(Robot trajectory data)
[Start]
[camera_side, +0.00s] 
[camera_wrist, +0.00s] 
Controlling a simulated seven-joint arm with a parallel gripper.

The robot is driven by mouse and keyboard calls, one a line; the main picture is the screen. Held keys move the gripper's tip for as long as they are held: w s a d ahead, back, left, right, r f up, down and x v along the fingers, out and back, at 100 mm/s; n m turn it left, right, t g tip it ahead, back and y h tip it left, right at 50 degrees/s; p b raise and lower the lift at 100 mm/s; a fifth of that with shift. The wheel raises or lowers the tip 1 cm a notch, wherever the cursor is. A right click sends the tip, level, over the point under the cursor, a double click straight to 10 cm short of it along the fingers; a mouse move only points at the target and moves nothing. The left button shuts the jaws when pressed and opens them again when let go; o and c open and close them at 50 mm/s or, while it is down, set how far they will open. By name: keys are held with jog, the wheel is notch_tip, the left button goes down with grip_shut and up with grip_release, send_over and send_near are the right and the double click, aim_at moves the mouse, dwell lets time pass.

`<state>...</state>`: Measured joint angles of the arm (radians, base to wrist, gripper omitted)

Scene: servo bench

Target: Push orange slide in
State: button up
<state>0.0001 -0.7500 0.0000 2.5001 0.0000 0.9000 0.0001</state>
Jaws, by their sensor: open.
[End]
[Start]
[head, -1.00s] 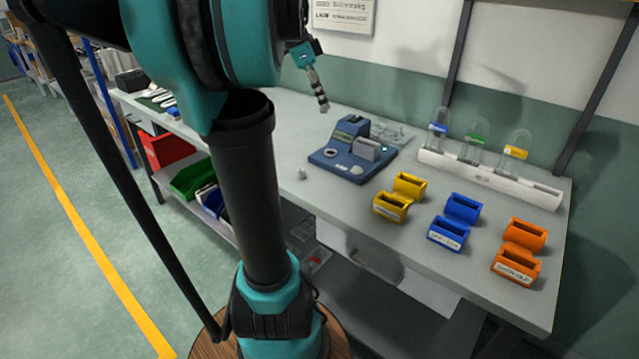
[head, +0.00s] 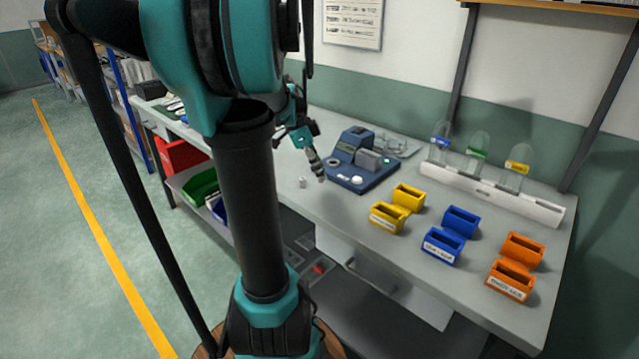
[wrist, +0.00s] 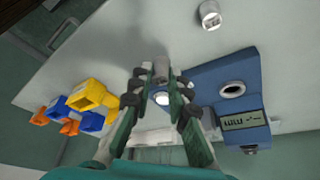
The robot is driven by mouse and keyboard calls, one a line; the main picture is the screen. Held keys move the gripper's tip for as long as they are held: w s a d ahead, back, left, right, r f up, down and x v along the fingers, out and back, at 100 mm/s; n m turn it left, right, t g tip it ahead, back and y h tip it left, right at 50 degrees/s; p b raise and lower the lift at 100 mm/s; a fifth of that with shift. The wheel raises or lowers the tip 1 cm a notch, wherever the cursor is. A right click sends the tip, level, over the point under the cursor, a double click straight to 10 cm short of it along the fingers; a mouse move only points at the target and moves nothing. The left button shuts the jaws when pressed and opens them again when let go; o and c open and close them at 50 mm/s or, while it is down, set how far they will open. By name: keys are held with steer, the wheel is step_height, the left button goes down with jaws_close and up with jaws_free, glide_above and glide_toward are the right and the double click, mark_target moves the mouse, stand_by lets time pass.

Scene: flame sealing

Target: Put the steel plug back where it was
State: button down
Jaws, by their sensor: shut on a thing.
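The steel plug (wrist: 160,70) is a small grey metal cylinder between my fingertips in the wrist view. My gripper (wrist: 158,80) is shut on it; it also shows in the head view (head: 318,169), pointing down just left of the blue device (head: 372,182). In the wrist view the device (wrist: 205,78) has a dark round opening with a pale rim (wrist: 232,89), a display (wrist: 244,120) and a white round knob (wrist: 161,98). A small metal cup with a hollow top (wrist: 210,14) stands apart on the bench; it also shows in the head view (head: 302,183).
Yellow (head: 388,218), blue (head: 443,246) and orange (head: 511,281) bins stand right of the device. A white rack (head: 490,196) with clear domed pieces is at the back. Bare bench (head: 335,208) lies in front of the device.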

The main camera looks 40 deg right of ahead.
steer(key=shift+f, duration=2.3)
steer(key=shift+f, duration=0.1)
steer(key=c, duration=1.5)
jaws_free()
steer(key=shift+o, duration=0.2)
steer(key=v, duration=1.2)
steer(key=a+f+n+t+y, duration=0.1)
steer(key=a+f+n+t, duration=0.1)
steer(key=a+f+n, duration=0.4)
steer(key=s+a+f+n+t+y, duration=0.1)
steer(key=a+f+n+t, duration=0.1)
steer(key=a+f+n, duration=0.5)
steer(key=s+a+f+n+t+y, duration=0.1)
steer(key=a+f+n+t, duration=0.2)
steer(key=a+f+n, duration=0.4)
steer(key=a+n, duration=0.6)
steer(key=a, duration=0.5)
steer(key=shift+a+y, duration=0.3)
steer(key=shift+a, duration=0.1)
[End]
What you need to do:
Repeat word for word the lines from the line containing "wrist, gripper omitted)" to the line containing "Jaws, by their sensor: open.", both lines included; nothing else should appear.

Right answer:
`<state>...</state>`: Measured joint angles of the arm (radians, base to wrist, gripper omitted)

Scene: servo bench

Target: Push orange slide in
State: button up
<state>0.0001 -0.7500 0.0000 2.5001 0.0000 0.9000 0.0001</state>
Jaws, by their sensor: open.

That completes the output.